Heat oil in a large paella pan or wide shallow skillet over medium-high heat. In the same pan, make a sofrito by sautéing onion, pepper, garlic and parsley. Add chorizo and sauté until browned. Add chicken and brown on all sides, turning pieces with tongs. Add salt and freshly ground pepper. Add pork and brown on all sides. Cook for 2 to 3 minutes over medium heat. Add tomatoes and cook until mixture caramelizes a bit and flavors meld. Fold in rice and stir-fry to coat grains. Pour in homemade broth and simmer. Add clams and shrimp, tucking them into rice. Shrimp will take about 8 minutes to cook. Add wine. Give paella a good shake and let it simmer, without stirring, until rice is al dente, about 15 minutes. During last 5 minutes of cooking, when rice is filling pan, add lobster tails. At this time, add peas and green olives, and garnish with julienne peppers. Add saffron threads. When paella is cooked and rice looks fluffy and moist, turn heat up for 40 seconds until you can smell rice toast at the bottom; then it's perfect. (The ideal paella has a toasted rice bottom called socarrat.)

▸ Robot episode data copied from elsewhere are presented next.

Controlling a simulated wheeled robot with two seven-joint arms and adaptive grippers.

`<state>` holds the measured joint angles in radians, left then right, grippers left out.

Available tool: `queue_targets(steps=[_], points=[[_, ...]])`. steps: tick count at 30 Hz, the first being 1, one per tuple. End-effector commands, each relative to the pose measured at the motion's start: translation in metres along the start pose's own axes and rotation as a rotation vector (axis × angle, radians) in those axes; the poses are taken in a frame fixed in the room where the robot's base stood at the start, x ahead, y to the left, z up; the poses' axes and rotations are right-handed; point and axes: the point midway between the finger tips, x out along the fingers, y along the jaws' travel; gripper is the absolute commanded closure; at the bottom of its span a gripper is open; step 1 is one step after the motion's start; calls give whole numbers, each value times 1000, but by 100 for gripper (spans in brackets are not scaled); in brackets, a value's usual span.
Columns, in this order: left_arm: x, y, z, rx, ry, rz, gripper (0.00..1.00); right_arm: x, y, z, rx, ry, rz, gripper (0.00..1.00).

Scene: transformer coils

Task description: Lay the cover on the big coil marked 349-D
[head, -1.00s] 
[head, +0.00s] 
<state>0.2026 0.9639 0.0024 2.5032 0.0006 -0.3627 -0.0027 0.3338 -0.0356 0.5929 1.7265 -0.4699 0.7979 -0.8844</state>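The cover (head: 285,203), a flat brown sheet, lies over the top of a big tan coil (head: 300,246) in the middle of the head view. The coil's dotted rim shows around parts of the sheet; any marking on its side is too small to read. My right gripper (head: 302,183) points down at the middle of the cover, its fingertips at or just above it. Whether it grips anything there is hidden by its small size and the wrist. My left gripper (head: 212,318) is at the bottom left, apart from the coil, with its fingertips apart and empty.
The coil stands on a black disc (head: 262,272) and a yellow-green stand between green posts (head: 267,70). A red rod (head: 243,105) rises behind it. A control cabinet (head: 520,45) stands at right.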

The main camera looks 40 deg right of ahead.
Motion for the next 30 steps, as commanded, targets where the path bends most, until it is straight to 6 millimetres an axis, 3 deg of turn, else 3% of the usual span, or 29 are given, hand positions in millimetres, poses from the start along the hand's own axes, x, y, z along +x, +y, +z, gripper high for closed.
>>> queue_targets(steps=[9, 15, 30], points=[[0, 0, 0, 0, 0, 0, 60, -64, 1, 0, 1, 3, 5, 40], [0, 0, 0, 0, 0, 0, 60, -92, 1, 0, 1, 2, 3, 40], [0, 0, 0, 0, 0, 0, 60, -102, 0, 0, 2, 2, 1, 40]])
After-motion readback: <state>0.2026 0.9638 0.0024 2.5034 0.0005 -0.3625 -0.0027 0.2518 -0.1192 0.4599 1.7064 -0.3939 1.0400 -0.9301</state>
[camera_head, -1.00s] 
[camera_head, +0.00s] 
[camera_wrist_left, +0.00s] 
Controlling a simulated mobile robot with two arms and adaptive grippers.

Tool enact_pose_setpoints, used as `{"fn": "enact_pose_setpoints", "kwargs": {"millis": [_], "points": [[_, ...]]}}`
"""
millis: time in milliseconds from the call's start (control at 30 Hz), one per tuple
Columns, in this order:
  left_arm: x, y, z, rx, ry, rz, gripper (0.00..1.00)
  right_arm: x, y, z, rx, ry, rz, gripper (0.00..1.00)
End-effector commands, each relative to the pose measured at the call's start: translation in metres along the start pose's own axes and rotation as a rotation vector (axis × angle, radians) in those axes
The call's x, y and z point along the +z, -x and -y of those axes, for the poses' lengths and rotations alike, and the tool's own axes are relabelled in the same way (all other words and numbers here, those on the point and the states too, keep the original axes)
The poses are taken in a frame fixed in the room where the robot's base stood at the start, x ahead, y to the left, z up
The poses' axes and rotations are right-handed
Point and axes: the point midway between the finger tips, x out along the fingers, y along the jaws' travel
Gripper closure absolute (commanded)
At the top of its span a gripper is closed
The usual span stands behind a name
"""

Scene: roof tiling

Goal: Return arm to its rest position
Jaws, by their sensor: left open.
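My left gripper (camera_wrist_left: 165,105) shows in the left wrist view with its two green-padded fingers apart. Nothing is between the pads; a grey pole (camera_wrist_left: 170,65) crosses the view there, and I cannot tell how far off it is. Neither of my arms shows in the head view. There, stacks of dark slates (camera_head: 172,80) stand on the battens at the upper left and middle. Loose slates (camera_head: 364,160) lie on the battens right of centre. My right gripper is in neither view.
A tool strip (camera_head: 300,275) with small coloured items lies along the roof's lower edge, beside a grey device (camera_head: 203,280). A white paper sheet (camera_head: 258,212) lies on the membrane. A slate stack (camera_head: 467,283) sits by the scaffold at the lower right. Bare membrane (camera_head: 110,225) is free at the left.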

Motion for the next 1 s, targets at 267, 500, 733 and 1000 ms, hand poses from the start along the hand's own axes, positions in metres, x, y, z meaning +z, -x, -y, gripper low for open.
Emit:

Cover, remove from heat, and let stand for at least 15 minutes before serving. Garnish with parsley and lemon wedges.
Cook's note: Two days before the paella, make a hearty homemade broth. We don't really have a recipe for it; we just put in all the vegetables we can think of along with chicken. This broth will be the full flavor of the paella. You also need to put saffron in the broth so that the rice simmers in this. The broth is cooked for at least 6 hours. Once it is hearty and ready, take out the big chunks of veggies and meat, but don't fully strain it. Then put it in the refrigerator until paella time!